Scroll Snapping is a native CSS feature that allows developers to control the panning and scrolling behavior of a webpage. Instead of a user's scroll wheel stopping randomly halfway between two sections of content, scroll snapping forces the browser's viewport to "snap" smoothly to specific, predefined points (usually the top or center of a specific section), creating a presentation-like, slide-by-slide experience.

Responsive Web Design

Responsive Web Design (RWD) is the foundational approach to web development that ensures a website's layout, images, and typography automatically adapt, scale, and reorganize themselves to provide an optimal viewing experience across a massive range of devices—from a 4K desktop monitor to a 10-inch tablet and a 4-inch smartphone screen.

Relative Positioning

In CSS, position: relative is a layout property that places an element within the normal flow of the document, but allows developers to manually nudge it slightly (using top, bottom, left, or right values) relative to where it would have normally been. More importantly, it establishes a new coordinate system (a "reference point") for any child elements inside it that use Absolute Positioning.

Positioning (CSS)

Positioning is a fundamental set of CSS properties (static, relative, absolute, fixed, and sticky) that define exactly how an HTML element is placed and manipulated within the browser's document flow. It allows developers to break elements out of the standard top-to-bottom layout, enabling complex, overlapping, and interactive user interfaces.

Favicon

A Favicon (short for "favorite icon") is the tiny, 16x16 or 32x32 pixel image that appears next to your website's title in a browser tab. It also appears in browser bookmark lists, search history, and occasionally in mobile search results. It is typically a simplified version of a company's logo or a distinct brand mark.

Drop Shadow

A Drop Shadow is a CSS visual effect that creates the illusion of a shadow falling behind a specific element (like a button, image, or card) onto the background below it. It is created by off-setting a blurred, semi-transparent color from the element's edges, simulating depth and three-dimensional space on a flat, two-dimensional screen.

Design Thinking

Design Thinking is a non-linear, iterative methodology used to understand users, challenge assumptions, and redefine problems to create innovative solutions. Unlike traditional linear development, it is deeply human-centric and consists of five core phases: Empathize (with your users), Define (their needs and problems), Ideate (create ideas), Prototype (build mockups), and Test.

Dark Mode

Dark Mode is a user interface (UI) setting that shifts the color palette of an application or website to display light text on a dark or black background, as opposed to the traditional "Light Mode" (dark text on a white background). It can be implemented as a user-toggled switch or automatically detect the user's operating system preferences.

Contrast Ratio

In web design, the Contrast Ratio is a mathematical measurement of the difference in perceived luminance (brightness) between two colors—typically the color of the text (foreground) and the color of the background it sits on. The ratio ranges from 1:1 (e.g., white text on a white background, which is invisible) to 21:1 (black text on a white background, the highest possible contrast).

Carousel (Slider)

A Carousel (often called a Slider) is an interactive UI component that displays a series of content items—like images, customer testimonials, or partner logos—one at a time within the same physical space on the screen. Users can navigate through the items using arrows, swipe gestures, or pagination dots.

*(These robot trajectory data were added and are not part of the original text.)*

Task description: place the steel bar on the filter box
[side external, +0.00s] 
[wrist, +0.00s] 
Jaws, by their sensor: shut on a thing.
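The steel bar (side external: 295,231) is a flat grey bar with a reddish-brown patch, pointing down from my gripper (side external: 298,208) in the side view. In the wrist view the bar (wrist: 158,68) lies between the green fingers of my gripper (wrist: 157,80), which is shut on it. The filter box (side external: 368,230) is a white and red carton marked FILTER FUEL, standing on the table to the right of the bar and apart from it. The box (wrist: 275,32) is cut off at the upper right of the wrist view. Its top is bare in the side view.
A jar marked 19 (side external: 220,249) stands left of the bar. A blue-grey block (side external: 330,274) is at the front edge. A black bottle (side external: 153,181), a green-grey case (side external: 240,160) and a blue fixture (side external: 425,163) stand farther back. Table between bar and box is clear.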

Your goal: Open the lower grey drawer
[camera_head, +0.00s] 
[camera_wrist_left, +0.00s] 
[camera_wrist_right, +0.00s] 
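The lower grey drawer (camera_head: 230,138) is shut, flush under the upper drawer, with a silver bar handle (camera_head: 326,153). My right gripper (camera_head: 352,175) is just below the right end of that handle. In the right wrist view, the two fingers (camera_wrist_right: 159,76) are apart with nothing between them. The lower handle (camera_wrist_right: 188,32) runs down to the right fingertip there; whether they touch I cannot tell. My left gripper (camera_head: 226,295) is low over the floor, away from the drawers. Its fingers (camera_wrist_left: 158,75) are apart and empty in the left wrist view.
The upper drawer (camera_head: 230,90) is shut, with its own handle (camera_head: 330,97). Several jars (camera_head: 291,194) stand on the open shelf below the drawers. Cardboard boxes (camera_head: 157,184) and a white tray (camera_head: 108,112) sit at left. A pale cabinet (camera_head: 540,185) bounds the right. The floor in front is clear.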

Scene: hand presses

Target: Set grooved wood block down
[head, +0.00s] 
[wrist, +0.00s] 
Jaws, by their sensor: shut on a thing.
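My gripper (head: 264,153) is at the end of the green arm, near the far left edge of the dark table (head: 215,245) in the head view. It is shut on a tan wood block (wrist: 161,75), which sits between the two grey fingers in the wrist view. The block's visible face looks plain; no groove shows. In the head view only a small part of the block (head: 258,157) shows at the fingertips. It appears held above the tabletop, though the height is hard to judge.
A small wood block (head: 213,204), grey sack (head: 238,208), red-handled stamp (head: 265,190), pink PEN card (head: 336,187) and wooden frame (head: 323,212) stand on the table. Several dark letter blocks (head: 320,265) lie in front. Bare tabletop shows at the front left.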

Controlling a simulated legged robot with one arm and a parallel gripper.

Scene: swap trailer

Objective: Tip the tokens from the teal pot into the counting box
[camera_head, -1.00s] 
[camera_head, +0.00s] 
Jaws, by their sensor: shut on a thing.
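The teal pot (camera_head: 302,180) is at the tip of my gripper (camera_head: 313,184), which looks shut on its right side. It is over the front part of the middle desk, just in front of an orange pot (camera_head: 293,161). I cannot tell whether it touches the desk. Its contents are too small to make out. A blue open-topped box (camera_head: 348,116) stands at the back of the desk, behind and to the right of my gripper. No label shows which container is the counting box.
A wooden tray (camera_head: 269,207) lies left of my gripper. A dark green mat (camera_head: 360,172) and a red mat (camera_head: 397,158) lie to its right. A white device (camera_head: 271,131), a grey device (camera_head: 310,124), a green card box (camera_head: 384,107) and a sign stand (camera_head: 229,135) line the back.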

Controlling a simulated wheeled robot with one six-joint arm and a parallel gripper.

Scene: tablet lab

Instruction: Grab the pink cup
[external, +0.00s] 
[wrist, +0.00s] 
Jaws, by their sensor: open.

Burger Menu (Hamburger Icon)

The Burger Menu (or Hamburger Menu) is an iconic user interface element consisting of three parallel horizontal lines (☰) used to represent a hidden navigation menu. Clicking or tapping the icon typically triggers a slide-out drawer, a full-screen overlay, or a dropdown containing the site's primary links. It has become the universal standard for hiding complex navigation on smaller screens.

Breadcrumbs

Breadcrumbs are a secondary navigation scheme that reveals the user's current location within a website's hierarchy. Usually displayed horizontally near the top of a page (e.g., Home > Resources > Case Studies > Enterprise SaaS), they provide a clickable trail that allows users to easily navigate back to higher-level categories without relying on the browser's "back" button.

B2B SaaS Design

B2B (Business-to-Business) SaaS (Software as a Service) Design is a highly specialized discipline of web and product design focused on software sold to other businesses. Unlike B2C (Business-to-Consumer) e-commerce sites which rely on emotion and impulse buys, B2B SaaS design is optimized for complex buying cycles, logic-driven decision-making, clear articulation of technical value propositions, and generating highly qualified sales leads.

Baseline Grid

A Baseline Grid is an invisible framework used in typography and layout design to ensure vertical rhythm and alignment across a webpage. Imagine the lined paper you used in school—the baseline is the invisible line upon which the bottom of most letters sit. A baseline grid ensures that the line height, margins, and padding of all text elements (from massive H1 headers to tiny footer links) align to a consistent mathematical increment, typically 4px or 8px.

Aspect Ratio

Aspect Ratio is the proportional relationship between the width and height of an image, video, or UI element. It is expressed as two numbers separated by a colon (e.g., 16:9, 4:3, or 1:1).

ARIA Attributes

ARIA (Accessible Rich Internet Applications) attributes are specialized HTML codes added to a website's markup to make web content and web applications more accessible to people with disabilities.

Anchor Link

An Anchor Link is a type of hyperlink that, when clicked, immediately scrolls the user to a specific section on the same webpage, rather than taking them to a completely different URL. It is created by assigning a unique ID to a page section and linking to that ID (e.g., #pricing-section).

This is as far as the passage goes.